In Beard, the tax court established a four-part test for determining whether a document qualifies as a valid return. Under the “Beard test” a document is a tax return if:

  1. The document purports to be a return
  2. It is executed under penalties of perjury
  3. It contains sufficient data to allow calculation of tax
  4. It represents an honest and reasonable attempt to satisfy the requirements of the tax law

This “Beard test” has been widely adopted by federal courts.

Under the Beard test, a tax return that reports zero income may fail the third and fourth prongs of this test, especially if the IRS has information indicating that the taxpayer had taxable income.

Counterintuitively, it is often the taxpayer who is asserting that a document that was filed is not a tax return. This can be an “out” for taxpayers who file frivolous tax returns when the IRS imposes frivolous tax return penalties or even a fraudulent tax return, for example. The IRS asserted the frivolous return penalty in the present case. Reading the court opinion, it appears that the taxpayer did not raise the no-return argument as a defense.

The Frivolous Return Penalty

As this case shows, the IRS may be inclined to impose a frivolous return penalty if a taxpayer files a zero income-tax return. Section 6702(a) authorizes the IRS to impose this penalty and explains that the penalty is $5,000 for each frivolous tax return that is filed.

For this penalty to apply, the tax return has to be “frivolous.” Naturally, taxpayers and the IRS often do not agree as to whether documents are “frivolous.” That was the dispute in this case.

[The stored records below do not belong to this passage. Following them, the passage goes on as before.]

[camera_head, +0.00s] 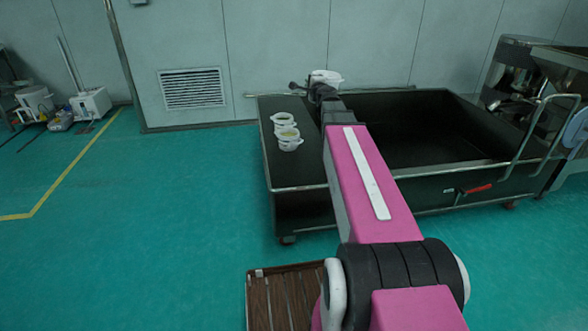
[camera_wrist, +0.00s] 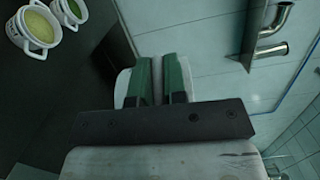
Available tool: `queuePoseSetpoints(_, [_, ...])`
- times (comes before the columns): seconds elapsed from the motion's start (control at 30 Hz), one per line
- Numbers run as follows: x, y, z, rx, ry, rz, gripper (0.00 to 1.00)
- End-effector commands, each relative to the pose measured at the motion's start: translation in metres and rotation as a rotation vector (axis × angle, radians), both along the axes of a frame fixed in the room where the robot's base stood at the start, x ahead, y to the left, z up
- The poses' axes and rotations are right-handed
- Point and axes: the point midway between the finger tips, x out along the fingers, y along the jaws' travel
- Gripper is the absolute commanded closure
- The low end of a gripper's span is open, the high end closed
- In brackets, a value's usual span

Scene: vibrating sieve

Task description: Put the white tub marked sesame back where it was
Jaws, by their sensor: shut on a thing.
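A white tub (camera_head: 326,76) is held at the far end of my arm, above the back left of the black cart. My gripper (camera_head: 316,91) is shut on it. In the wrist view my gripper (camera_wrist: 158,68) has its two green fingers close together, with the white tub (camera_wrist: 124,88) showing behind and beside them. The fingers and the gripper's dark bar hide most of the tub, and no marking on it can be read.
Two white tubs stand on the cart's left ledge: one with yellowish contents (camera_head: 289,140) in front, one with green contents (camera_head: 284,121) behind. The black cart (camera_head: 440,187) has a deep open basin. Metal machinery (camera_head: 515,75) stands right. The ledge's front part is clear.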

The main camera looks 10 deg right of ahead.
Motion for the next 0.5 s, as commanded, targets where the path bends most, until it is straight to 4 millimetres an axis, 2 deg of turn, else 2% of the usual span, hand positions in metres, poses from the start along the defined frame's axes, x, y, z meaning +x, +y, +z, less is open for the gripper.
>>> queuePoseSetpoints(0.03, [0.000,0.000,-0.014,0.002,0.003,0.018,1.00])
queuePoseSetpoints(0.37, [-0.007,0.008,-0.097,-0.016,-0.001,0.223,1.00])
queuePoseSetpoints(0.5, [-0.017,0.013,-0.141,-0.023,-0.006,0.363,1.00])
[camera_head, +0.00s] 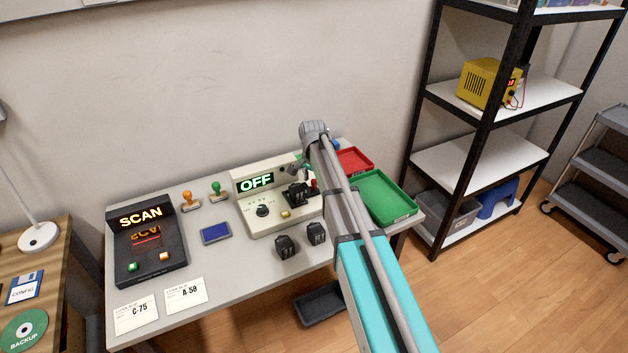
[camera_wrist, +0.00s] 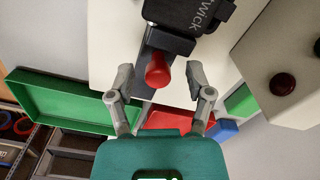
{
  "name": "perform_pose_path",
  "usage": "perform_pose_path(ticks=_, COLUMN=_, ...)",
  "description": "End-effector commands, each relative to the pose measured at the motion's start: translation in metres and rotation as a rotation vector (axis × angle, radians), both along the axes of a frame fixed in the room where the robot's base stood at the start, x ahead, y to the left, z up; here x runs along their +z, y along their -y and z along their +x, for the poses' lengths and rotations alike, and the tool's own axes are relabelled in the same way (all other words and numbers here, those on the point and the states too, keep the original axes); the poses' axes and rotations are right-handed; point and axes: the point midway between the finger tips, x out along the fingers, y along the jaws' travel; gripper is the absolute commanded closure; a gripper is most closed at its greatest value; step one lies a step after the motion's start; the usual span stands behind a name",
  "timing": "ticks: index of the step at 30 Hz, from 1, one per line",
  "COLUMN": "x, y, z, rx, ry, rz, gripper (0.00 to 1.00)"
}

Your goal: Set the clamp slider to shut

The courts have generally said that a tax return is considered “frivolous” if:

  1. It does not contain information on which the substantial correctness of the self-assessment may be judged, or contains information that on its face indicates the self-assessment is substantially incorrect; and
  2. The position taken is either based on a position the IRS has identified as frivolous or reflects a desire to delay or impede the administration of Federal tax laws.

In the present case, the tax court found that filing a zero-income return when third-party information indicated substantial income met these criteria.

The tax court did not accept the taxpayer’s argument that the penalty cannot be imposed when no tax was due. The tax court emphasized that a taxpayer can be penalized for filing a frivolous return even if they ultimately owe no tax, as the penalty is based on the nature of the return itself, not the final tax liability.

The Section 6673 Penalty

In addition to the frivolous return penalty, for matters that are before the tax court, the IRS can also ask the court to impose a penalty as a sanction.

Section 6673 authorizes the tax court to impose a penalty of up to $25,000 when a taxpayer institutes or maintains proceedings primarily for delay or takes frivolous or groundless positions. This is separate from the frivolous filing penalty.

In this case, the IRS asked the tax court to impose a Section 6673 penalty for the zero income-tax return. The tax court opted not to impose the penalty given that the court had not previously warned the taxpayer not to make frivolous filings–i.e., the taxpayer did not file the tax return as part of the litigation, so the tax court had not admonished him to not make a similar filing. That is what this penalty is for–it is not for pre-litigation tax return filings–even zero income-tax return filings.

Even then, while the tax court declined to impose the penalty, it warned the taxpayer that such penalties could be imposed in future cases if he continued to pursue similar arguments. This highlights the potential escalating consequences for taxpayers who repeatedly file zero-income returns during the pending litigation or make other frivolous tax arguments when before the tax court.

Takeaway

This case shows why taxpayers should still take the time to complete their tax returns when no tax is due. Simply reporting no income and listing the amount of the refund, is convenient for taxpayers, it is not a process that is accepted by the IRS. Those who do this may find themselves in a situation like the taxpayer in this case, having to spend a considerable amount of time and resources responding to and working with the IRS and then having to defend against a frivolous return penalty.